Unfortunately I do not have a sample application to share, but here is a high level description that I hope is useful.

Let's forget for a moment that you have an AngularJS app and review how the OpenID authentication exchange works:

  1. User enters OpenID URL in a login form and submits to the server
  2. The server gets the OpenID URL and responds with a redirect to the OpenID provider. The redirect includes some arguments, including a callback URL.
  3. The OpenID provider prompts the user to enter login credentials and then to allow the sharing of his/her identify with the server application.
  4. The OpenID provider responds with a redirect back to the application, at the URL given as a callback in step 2, and makes information about the user such as ID, email, username, etc. available to it.
  5. The server now has user information and can locate the user in its own user database via the unique ID, the email address or some other piece of identification. At this point a new account can be created if the user is not known to the application.
  6. Now that the user is known, the server can write a cookie that records who he/she is, but note that this is a different identity than the one in step 5. The identity information returned by the OpenID provider was useful to locate the user in your own database, so now you can record the user's identify in the context of your application. This could be a database user ID, the email address or the username (if they are unique), or a token, which can be a hash of some of the information you have about the user.
  7. With the cookie written each new request that is sent to the server comes with the data that identifies the authenticated user.

So let's see what happens when you add AngularJS to the mix. Note that there are many ways to do this, what I describe below is one possibility.

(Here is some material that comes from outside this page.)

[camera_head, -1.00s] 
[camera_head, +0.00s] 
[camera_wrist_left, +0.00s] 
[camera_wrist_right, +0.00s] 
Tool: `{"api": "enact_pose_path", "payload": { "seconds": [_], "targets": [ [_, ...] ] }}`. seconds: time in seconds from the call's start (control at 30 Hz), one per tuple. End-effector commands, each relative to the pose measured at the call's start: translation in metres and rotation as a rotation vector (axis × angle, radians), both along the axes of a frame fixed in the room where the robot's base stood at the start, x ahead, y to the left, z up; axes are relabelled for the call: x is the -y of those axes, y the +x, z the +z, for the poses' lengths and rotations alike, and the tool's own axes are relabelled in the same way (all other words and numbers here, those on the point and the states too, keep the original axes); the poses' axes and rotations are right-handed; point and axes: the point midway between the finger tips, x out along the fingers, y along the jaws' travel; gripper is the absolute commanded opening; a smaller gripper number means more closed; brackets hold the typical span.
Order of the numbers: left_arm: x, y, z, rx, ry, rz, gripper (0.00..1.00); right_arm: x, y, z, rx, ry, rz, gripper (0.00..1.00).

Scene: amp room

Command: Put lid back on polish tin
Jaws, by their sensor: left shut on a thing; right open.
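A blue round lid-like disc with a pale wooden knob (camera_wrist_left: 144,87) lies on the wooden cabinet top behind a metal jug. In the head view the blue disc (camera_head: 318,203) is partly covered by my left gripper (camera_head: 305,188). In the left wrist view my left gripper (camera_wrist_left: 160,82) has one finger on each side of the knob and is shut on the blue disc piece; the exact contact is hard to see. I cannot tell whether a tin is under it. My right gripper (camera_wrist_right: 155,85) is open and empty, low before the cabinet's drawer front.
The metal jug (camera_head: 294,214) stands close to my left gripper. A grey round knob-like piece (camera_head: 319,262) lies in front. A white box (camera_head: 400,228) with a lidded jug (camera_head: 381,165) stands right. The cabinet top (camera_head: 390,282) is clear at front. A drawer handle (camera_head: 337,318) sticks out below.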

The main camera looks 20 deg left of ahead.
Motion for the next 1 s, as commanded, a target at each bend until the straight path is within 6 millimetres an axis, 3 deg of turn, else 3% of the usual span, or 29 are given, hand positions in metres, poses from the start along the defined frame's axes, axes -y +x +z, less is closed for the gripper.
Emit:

If the Angular app issues a request to the server that requires authentication the server should return an error code 401. The Angular app can pop up a login form when it gets a 401, for example.

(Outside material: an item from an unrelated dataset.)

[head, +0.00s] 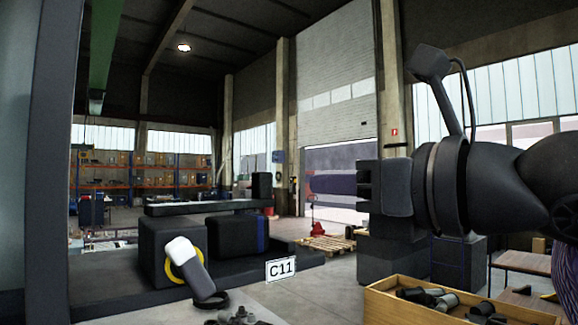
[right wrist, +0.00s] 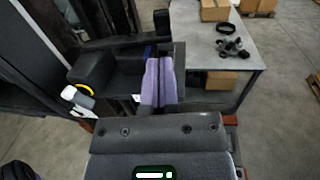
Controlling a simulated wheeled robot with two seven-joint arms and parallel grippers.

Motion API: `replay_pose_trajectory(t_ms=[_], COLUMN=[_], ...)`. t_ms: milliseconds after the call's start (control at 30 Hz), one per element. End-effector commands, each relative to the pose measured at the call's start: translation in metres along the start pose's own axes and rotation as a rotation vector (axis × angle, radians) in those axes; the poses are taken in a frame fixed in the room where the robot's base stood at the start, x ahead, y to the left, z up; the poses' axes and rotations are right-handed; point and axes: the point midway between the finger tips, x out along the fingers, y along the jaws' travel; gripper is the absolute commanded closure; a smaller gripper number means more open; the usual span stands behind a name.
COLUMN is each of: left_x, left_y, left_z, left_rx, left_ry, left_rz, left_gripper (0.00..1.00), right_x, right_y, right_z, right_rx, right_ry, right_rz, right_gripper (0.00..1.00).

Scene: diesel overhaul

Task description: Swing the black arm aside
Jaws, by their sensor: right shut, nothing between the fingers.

But the OpenID authentication dance cannot be done all in the context of a rich JS application because it requires browser redirects. Your server side application will have to support at least three routes:

  • a root URL that serves the Angular app
  • a URL that initiates OpenID authentication
  • a URL that is sent as callback to the OpenID provider

So the user connects to your root URL and gets the AngularJS app, which starts in a non-authenticated state. At some point the Angular app will prompt the user to login, using a form that has an OpenID text field an a submit button. These form fields should be part of a regular HTML form that posts to the server, not client-side Angular elements attached to a controller. The "action" attribute of the form should point to the server's OpenID login route.

When the user clicks the login button the server awakens and receives the request to start the OpenID authentication. At this point steps 1-5 above run without change.

At the end of step 5 the server has located the user in the application's database. What the server can do now is respond with a redirect back to the root URL, to get the Angular app restarted. If the app needs to restart in a state that is not the initial state then the state to restore can be saved in client side storage (a cookie, for example) before starting the OpenID authentication process.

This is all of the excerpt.